(Robot episode rows)
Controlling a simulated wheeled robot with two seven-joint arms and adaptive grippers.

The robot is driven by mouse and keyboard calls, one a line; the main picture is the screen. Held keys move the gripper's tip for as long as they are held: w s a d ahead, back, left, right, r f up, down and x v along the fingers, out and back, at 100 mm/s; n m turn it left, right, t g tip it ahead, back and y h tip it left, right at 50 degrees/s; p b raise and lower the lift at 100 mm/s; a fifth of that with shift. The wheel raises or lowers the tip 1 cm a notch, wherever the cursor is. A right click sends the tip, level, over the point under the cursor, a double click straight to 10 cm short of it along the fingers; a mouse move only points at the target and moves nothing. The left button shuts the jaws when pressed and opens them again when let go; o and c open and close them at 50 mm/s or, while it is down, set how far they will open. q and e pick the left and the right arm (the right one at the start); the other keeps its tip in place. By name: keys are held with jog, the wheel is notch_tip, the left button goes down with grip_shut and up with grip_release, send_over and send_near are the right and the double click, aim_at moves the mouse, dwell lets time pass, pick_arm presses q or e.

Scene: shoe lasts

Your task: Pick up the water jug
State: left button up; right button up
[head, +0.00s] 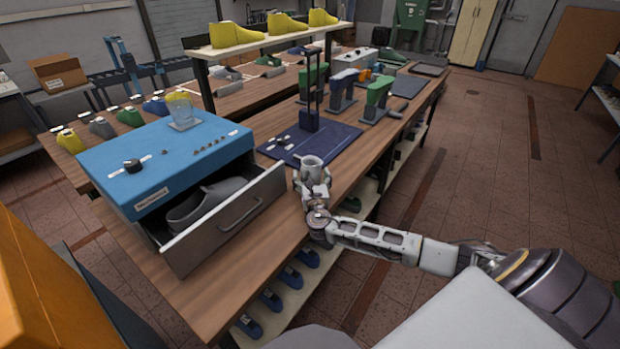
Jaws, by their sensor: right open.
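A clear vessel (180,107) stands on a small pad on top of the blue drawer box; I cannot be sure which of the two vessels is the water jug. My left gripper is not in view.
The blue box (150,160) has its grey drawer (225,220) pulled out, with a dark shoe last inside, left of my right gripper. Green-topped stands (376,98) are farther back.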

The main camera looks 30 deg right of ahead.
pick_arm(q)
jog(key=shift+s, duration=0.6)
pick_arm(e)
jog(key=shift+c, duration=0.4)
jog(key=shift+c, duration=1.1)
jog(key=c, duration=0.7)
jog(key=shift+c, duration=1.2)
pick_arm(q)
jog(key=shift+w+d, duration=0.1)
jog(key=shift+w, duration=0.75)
--
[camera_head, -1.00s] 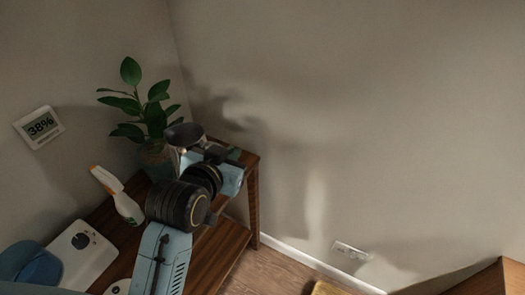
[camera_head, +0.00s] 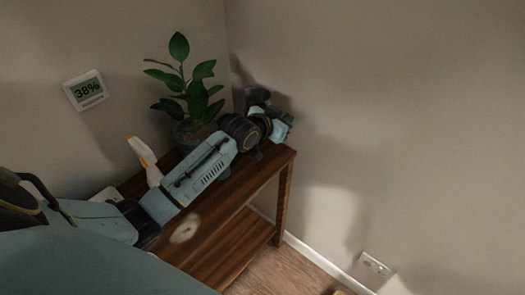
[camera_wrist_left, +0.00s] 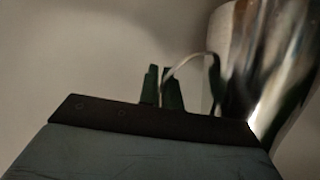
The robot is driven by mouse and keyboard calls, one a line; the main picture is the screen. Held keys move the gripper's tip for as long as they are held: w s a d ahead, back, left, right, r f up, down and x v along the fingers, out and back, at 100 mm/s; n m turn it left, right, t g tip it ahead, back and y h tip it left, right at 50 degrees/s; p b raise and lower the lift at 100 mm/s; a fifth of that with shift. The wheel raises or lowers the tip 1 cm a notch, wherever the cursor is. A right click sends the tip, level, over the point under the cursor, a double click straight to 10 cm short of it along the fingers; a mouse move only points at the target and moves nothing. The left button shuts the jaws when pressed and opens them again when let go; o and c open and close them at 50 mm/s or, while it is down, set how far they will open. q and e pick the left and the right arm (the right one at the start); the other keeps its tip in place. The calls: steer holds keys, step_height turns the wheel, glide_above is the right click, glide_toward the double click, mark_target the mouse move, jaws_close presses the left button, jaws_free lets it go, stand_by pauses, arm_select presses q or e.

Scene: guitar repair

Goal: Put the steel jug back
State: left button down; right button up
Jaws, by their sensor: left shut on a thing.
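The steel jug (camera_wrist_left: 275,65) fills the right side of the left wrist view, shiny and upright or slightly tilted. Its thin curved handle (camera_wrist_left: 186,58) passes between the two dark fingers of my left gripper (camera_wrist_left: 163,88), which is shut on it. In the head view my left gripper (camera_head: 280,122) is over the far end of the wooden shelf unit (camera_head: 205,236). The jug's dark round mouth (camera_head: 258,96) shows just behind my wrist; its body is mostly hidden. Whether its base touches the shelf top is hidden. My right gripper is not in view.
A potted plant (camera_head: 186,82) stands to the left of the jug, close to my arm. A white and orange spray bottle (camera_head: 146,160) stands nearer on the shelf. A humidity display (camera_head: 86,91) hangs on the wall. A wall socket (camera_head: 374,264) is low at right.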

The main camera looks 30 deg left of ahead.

• Short task
Copy the lines above exactly, starting with the line that contains "pick_arm presses q or e." and ending with the line that contains "[head, +0.00s]", and leave out any pictures.

• Response to the task
The robot is driven by mouse and keyboard calls, one a line; the main picture is the screen. Held keys move the gripper's tip for as long as they are held: w s a d ahead, back, left, right, r f up, down and x v along the fingers, out and back, at 100 mm/s; n m turn it left, right, t g tip it ahead, back and y h tip it left, right at 50 degrees/s; p b raise and lower the lift at 100 mm/s; a fifth of that with shift. The wheel raises or lowers the tip 1 cm a notch, wherever the cursor is. A right click sends the tip, level, over the point under the cursor, a double click straight to 10 cm short of it along the fingers; a mouse move only points at the target and moves nothing. The left button shuts the jaws when pressed and opens them again when let go; o and c open and close them at 50 mm/s or, while it is down, set how far they will open. q and e pick the left and the right arm (the right one at the start); the other keeps its tip in place. By name: keys are held with jog, the wheel is notch_tip, the left button goes down with grip_shut and up with grip_release, send_over and send_near are the right and the double click, aim_at moves the mouse, dwell lets time pass, pick_arm presses q or e.

Scene: shoe lasts

Your task: Pick up the water jug
State: left button up; right button up
[head, +0.00s] 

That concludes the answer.